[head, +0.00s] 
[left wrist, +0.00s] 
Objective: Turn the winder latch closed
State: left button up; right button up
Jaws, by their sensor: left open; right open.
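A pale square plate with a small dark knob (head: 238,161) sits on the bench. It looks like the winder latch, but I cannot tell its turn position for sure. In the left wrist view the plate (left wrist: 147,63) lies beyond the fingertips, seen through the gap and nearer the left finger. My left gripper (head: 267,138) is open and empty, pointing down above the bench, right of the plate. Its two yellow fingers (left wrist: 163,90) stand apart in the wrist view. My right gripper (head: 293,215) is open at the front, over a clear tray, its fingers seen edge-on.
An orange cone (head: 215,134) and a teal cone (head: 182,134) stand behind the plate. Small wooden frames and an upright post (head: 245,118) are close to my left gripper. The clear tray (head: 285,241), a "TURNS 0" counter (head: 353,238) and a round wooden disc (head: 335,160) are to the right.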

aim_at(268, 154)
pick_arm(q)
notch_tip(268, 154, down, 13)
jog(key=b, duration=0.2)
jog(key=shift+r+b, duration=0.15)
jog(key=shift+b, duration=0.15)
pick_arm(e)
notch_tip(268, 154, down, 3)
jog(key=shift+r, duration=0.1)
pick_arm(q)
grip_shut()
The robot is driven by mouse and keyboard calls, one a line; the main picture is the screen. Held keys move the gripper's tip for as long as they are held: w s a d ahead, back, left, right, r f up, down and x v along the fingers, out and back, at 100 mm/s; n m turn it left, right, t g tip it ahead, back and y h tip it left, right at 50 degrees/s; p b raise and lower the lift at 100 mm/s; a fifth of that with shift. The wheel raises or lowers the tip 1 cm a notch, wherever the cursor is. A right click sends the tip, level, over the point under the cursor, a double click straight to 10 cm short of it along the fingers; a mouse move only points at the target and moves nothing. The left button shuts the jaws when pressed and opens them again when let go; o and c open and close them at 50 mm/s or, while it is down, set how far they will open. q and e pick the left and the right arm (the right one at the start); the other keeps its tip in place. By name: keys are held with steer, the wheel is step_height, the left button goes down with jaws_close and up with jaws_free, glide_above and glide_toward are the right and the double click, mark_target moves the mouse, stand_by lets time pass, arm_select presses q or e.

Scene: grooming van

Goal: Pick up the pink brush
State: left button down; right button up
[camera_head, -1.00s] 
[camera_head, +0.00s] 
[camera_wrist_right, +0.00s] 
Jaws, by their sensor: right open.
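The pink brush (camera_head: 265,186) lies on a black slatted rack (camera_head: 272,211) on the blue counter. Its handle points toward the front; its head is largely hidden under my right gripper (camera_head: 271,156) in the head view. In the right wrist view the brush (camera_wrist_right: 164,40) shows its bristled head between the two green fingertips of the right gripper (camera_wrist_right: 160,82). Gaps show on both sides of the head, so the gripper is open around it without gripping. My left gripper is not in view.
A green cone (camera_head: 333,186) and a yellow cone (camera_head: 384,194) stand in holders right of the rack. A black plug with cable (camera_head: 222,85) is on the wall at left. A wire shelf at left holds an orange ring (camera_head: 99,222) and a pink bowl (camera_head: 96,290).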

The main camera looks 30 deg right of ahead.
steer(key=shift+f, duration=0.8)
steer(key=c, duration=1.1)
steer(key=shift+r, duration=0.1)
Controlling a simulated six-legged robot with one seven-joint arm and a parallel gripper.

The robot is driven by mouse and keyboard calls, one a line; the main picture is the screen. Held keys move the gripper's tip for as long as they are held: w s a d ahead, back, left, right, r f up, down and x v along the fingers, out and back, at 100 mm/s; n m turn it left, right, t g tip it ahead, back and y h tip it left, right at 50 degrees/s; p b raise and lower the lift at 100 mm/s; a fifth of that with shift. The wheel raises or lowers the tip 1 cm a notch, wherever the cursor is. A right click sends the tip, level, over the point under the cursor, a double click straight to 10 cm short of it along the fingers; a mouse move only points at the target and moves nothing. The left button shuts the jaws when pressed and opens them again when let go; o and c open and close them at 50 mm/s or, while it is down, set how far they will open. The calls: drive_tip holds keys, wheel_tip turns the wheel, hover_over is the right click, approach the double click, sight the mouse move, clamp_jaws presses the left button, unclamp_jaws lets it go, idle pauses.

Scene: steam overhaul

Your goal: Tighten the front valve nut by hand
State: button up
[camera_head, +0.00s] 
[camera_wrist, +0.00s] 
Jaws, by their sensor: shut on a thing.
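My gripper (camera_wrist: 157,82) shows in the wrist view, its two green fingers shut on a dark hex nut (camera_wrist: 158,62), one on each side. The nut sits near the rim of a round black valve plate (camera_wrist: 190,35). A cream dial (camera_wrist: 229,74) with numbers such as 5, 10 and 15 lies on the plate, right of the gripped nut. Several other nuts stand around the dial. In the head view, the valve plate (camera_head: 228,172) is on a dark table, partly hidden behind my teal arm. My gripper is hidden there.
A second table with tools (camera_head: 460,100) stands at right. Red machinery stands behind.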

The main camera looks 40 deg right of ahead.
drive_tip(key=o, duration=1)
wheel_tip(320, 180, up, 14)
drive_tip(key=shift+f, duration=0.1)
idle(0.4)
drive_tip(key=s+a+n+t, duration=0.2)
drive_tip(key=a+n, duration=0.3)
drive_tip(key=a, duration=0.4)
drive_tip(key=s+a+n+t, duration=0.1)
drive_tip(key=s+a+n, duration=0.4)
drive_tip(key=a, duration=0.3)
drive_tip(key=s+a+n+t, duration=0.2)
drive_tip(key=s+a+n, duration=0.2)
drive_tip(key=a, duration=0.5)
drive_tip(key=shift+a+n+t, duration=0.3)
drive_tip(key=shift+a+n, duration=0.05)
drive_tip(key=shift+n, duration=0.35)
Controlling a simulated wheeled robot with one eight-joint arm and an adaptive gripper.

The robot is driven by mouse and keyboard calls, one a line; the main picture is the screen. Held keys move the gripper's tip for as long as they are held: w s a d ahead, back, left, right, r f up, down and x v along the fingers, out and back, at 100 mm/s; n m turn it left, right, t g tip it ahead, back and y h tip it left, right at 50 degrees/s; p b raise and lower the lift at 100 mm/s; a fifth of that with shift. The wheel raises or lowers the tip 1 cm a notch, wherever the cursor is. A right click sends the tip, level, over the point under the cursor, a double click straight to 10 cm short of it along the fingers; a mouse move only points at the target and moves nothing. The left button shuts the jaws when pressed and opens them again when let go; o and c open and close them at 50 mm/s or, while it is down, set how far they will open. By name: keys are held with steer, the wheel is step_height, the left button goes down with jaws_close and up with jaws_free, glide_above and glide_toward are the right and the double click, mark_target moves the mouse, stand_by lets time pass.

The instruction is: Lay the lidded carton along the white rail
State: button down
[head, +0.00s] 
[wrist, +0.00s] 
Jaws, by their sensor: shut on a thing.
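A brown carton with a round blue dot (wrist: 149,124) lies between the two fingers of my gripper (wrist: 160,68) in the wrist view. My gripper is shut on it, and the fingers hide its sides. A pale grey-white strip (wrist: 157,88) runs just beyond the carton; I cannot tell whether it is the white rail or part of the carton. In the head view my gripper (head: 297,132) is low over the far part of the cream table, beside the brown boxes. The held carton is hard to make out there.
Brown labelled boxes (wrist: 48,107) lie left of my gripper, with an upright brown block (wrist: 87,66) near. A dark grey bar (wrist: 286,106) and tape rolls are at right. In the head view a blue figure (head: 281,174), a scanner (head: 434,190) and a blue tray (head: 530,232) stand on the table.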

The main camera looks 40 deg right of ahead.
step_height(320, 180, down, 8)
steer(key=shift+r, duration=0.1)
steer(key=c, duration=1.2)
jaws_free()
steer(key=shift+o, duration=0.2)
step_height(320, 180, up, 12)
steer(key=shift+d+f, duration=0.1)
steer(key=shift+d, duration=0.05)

##########

* **Request**: Check each line of the records for the word "State" and extract those that contain it.

* **Answer to this exercise**:
State: left button up; right button up
State: left button down; right button up
State: button up
State: button down

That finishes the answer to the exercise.